I am trying to run an apriori analysis on a series of hashtags scraped from Twitter in python using jupyter lab, and need to find a way to time out a function after a certain period of time. The function is being run using a while loop that incrementally reduces the size of the support value, and stops after ten seconds has passed.
def association_rules(hashtags_list):
# Convert the list of hashtags into a list of transactions
transactions = [hashtags for hashtags in hashtags_list]
# Initialize the support
min_support = 1
# Initialize the confidence
min_confidence = 0.1
# Initialize the lowest support
lowest_support = 1
# Start the timer
start_time = time.time()
while True:
try:
# Find the association rules
association_rules = apriori(transactions, min_confidence=min_confidence, min_support=min_support)
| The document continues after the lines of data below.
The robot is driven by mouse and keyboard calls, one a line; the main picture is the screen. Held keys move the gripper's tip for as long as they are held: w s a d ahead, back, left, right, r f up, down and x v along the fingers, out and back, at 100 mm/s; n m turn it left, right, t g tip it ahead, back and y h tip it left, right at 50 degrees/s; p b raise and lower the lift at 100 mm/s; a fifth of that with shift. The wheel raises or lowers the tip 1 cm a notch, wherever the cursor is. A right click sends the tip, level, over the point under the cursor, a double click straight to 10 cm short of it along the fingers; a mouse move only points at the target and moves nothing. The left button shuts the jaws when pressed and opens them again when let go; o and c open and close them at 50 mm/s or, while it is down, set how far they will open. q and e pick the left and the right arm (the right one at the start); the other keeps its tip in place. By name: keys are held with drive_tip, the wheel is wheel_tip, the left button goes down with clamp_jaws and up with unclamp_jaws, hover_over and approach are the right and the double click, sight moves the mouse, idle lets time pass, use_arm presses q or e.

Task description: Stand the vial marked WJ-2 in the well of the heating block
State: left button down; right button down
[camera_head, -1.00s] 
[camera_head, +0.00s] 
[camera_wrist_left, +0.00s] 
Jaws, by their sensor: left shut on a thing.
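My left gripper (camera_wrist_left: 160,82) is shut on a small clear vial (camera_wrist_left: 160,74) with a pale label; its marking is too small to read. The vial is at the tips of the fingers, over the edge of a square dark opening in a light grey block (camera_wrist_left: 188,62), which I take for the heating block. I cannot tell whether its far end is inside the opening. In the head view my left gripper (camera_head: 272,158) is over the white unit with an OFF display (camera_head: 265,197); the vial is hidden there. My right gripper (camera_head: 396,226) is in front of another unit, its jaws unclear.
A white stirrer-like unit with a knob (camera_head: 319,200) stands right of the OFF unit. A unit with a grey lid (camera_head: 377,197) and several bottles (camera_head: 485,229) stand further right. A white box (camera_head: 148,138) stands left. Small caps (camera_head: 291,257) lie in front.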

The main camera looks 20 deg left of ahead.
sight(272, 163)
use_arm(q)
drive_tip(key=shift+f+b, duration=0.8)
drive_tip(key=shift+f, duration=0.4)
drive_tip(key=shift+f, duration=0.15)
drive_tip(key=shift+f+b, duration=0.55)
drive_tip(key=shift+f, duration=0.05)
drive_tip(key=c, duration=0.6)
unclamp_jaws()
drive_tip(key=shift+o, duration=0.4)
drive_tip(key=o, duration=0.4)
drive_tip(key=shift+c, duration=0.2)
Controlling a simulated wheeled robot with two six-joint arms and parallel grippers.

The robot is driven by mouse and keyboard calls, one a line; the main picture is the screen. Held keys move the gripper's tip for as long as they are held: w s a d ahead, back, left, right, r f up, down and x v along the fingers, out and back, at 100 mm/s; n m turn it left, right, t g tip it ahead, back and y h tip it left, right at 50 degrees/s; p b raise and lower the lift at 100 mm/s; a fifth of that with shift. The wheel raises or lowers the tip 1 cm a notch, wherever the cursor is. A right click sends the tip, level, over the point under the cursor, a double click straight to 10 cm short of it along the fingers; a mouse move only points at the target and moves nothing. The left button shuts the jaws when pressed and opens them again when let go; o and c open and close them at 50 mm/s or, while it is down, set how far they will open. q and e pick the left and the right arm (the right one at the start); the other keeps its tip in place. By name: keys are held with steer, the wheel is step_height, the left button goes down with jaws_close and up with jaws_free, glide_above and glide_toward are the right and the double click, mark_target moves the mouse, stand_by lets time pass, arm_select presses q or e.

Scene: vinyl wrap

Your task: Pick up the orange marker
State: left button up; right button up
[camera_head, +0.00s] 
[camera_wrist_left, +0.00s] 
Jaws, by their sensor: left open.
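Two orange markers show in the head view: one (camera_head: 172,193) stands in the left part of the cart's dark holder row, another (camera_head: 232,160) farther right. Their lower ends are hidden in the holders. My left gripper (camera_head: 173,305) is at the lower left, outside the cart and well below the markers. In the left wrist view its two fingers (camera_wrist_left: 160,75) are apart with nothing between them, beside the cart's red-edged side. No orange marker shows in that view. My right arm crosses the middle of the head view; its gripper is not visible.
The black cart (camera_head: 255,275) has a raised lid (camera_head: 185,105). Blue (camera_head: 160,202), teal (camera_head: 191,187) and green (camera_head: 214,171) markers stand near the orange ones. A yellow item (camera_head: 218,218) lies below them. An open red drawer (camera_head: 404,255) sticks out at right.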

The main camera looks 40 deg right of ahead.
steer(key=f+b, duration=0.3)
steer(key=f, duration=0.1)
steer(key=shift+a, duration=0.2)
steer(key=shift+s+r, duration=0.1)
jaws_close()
# Convert the association rules into a list
association_rules_list = list(association_rules)
# End the timer
end_time = time.time()
# Calculate the running time
running_time = end_time - start_time
# check if running time is over the maximum time
if running_time >= 10:
break
lowest_support = min_support
if min_support > 0.01:
min_support = min_support - 0.01
else:
min_support = min_support - 0.005
if min_support <= 0:
min_support = 0.01
except Exception as e:
print("An error occurred:", e)
break
return association_rules_list, round(lowest_support, 3)
The problem this causes is because the timeout is called within the loop itself, it is possible for the loop to get hung up if the apriori support value gets too low before hitting the 10 seconds, which often happens with small datasets, so I need an external function to stop the loop.
I've been looking into parallel processing with no success, and still can't really determine if it can even be carried out in Jupyter Lab.
Any ideas on how to stop a function would be appreciated.
Edited to add that I am running on Win 10, which may effect some options.